One good news is that Styrofoam dining ware is heading towards elimination. Currently, there are around 100 countries/ cities that have said no to Styrofoam dining ware, such as New York City and Vancouver.

What about Hong Kong? Hong Kong is currently doing a study. The Environment Bureau has predicted that the consultancy study for control of disposable tableware will be completed within 2020. As for high quality Styrofoam in electronic product packaging, will there be a solution? Due to the lack of producer responsibility schemes and recycling gateways, we can only rely on small-scale programmes launched by NGOs or recyclers in society, such as the ““Missing Link- Polyfoam Recycling Scheme”.


Styrofoam: Box Array

Photo provided by: Wesly Lau

Viewing the photo taken by a friend, it seems to remind us: Styrofoam doesn’t have to be disposable.
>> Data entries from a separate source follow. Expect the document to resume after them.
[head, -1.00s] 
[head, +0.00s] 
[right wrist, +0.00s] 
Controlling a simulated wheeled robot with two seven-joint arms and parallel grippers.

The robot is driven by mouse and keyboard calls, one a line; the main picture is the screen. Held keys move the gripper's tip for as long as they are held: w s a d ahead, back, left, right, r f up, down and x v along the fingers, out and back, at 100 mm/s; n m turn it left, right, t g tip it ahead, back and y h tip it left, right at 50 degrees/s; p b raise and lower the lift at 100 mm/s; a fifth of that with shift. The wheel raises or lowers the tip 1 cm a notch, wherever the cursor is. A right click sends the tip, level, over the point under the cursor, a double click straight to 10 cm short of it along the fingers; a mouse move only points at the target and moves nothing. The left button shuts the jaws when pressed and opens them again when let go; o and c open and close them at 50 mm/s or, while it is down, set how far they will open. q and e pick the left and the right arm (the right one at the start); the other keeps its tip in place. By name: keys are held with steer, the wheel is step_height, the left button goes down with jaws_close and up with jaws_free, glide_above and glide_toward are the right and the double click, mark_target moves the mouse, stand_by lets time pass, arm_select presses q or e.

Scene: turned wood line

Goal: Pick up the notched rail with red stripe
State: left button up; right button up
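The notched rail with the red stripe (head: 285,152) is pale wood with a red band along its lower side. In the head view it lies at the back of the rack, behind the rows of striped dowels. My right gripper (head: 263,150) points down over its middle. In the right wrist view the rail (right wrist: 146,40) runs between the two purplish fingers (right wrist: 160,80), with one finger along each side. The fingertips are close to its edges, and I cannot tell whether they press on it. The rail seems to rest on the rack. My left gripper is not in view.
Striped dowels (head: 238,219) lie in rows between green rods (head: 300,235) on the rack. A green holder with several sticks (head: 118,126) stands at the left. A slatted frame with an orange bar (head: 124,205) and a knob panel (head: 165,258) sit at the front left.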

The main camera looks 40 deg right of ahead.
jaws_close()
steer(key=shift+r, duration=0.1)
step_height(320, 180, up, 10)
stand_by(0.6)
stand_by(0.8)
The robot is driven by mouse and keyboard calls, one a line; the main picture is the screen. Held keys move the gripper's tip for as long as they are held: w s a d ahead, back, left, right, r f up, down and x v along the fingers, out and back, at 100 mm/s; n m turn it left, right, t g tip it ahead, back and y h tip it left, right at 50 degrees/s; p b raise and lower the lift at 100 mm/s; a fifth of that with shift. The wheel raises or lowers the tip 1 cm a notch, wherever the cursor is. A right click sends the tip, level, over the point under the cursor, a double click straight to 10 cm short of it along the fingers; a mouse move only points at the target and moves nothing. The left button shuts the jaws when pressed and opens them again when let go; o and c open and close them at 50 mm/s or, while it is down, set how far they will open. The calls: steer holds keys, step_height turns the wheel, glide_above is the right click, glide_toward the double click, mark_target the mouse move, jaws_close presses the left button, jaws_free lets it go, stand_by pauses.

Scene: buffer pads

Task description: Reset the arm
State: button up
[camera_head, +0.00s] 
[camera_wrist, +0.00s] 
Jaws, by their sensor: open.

In mainland China, large amounts of Styrofoam boxes are used daily by goods vehicles to deliver vegetables to Hong Kong for sale. Some vegetable merchants had an idea, since the trucks will return to the Mainland with an empty container, why not to bring intact Styrofoam boxes back and reuse them? By so doing, they can save some money and economically manage the used Styrofoam boxes at the end of the day. Hope these vegetable merchants will also find a proper way to manage the broken Styrofoam boxes too.

This is the concept of circular economy, which also meets the basic environmental principle: reduce, reuse, recycle. If you can reduce using the product, reduce; if not, then reuse; if not, then recycle. Disposal should be the last resort.

The evolution of nature does not need others to witness especially these “Empty Pretentious fellows”.





One Styrofoam box can be counted as one piece of plastic waste, yet if it is grinded into small plastic pellets, it will become an uncountable and tricky problem. Try to get an estimate: How many plastic pellets /troubling problems does it require to make one Styrofoam box?

Besides Styrofoam, can you think of some practical alternatives?